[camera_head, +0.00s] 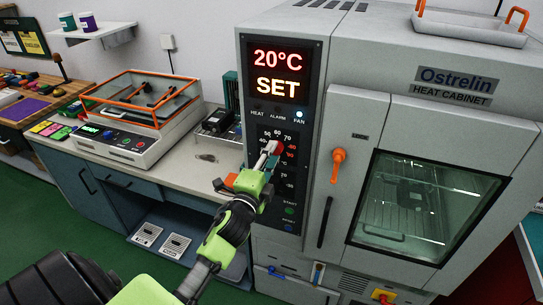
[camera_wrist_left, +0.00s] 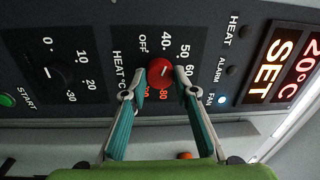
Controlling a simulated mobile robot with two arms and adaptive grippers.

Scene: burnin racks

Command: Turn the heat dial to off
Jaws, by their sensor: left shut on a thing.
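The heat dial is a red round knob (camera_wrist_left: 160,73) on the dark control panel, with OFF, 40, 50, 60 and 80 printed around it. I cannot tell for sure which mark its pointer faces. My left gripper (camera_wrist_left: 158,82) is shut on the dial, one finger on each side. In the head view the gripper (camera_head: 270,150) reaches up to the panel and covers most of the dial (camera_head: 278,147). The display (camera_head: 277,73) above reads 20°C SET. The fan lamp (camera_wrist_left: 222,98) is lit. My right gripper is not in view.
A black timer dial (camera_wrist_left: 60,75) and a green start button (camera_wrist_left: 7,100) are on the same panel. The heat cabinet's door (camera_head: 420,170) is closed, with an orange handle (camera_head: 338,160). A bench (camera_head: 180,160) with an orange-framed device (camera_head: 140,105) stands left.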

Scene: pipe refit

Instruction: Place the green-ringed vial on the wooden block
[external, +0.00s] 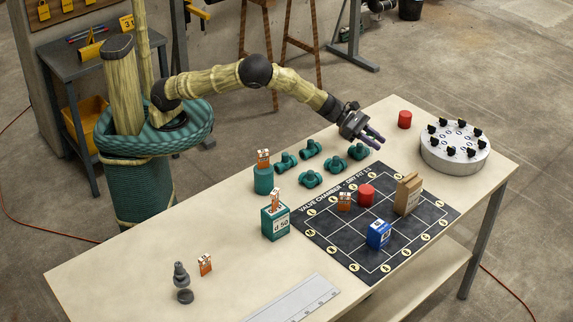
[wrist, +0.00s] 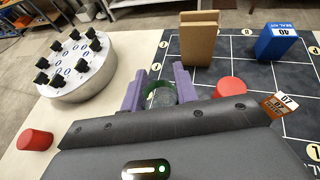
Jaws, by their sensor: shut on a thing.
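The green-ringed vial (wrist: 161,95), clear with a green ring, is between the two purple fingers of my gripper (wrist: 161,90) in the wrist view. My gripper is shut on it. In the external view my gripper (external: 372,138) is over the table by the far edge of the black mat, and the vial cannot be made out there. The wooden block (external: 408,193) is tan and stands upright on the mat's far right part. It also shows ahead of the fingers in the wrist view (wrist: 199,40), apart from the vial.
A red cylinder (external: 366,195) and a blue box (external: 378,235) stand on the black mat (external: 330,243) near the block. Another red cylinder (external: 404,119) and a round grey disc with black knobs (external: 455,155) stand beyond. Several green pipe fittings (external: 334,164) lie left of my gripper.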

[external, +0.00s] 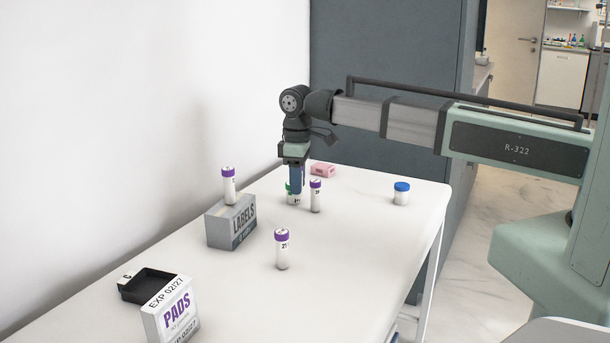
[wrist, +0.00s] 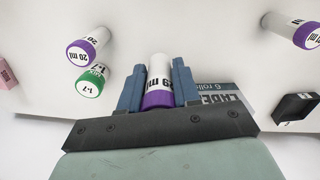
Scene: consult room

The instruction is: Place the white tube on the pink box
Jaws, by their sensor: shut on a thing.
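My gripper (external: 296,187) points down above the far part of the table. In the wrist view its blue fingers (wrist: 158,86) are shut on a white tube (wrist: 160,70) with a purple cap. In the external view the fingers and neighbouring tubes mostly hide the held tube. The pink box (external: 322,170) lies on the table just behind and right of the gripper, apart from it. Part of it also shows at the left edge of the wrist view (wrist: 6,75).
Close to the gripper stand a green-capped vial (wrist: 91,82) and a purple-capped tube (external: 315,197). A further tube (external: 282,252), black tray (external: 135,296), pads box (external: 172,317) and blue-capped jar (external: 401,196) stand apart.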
* * *
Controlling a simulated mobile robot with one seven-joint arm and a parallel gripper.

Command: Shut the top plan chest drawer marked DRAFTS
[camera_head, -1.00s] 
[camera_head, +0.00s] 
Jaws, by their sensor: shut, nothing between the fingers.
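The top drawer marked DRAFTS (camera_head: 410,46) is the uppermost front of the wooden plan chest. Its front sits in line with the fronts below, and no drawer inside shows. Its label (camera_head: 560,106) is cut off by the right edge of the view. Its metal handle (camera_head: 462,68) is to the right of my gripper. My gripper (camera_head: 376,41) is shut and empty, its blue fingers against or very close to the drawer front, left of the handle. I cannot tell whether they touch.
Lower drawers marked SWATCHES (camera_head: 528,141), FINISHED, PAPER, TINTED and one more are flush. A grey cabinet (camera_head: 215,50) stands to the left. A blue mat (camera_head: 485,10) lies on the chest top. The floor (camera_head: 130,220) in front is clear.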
==
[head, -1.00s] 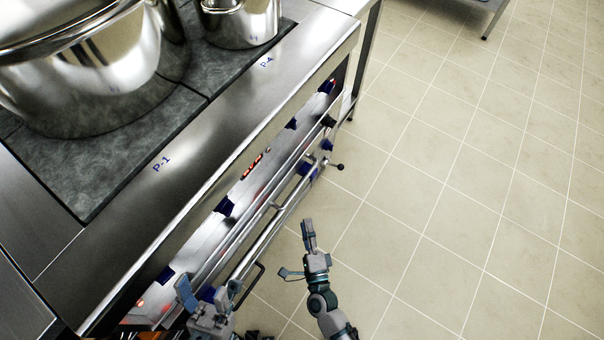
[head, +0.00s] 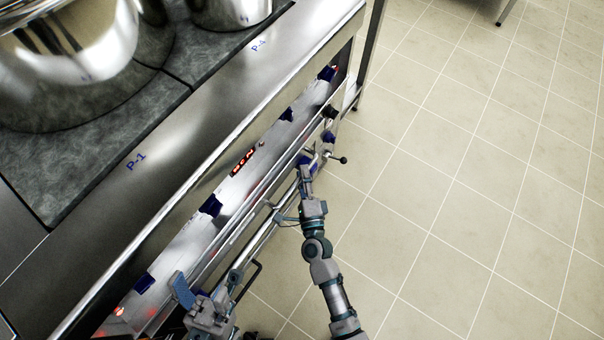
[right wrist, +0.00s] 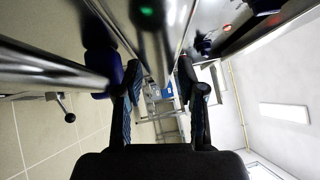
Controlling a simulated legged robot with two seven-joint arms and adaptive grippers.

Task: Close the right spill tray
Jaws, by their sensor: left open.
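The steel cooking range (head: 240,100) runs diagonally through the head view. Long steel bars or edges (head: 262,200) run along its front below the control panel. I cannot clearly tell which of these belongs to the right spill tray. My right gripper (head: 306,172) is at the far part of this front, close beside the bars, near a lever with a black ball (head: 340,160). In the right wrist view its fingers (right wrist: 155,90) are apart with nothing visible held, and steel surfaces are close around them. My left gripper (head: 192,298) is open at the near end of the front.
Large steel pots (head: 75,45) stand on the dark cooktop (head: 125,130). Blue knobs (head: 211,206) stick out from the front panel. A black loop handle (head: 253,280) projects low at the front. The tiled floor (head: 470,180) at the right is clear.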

◆ Prompt
Locate the word "Place" in the records and collect each line it appears in.

◆ Answer in full
Instruction: Place the green-ringed vial on the wooden block
The instruction is: Place the white tube on the pink box

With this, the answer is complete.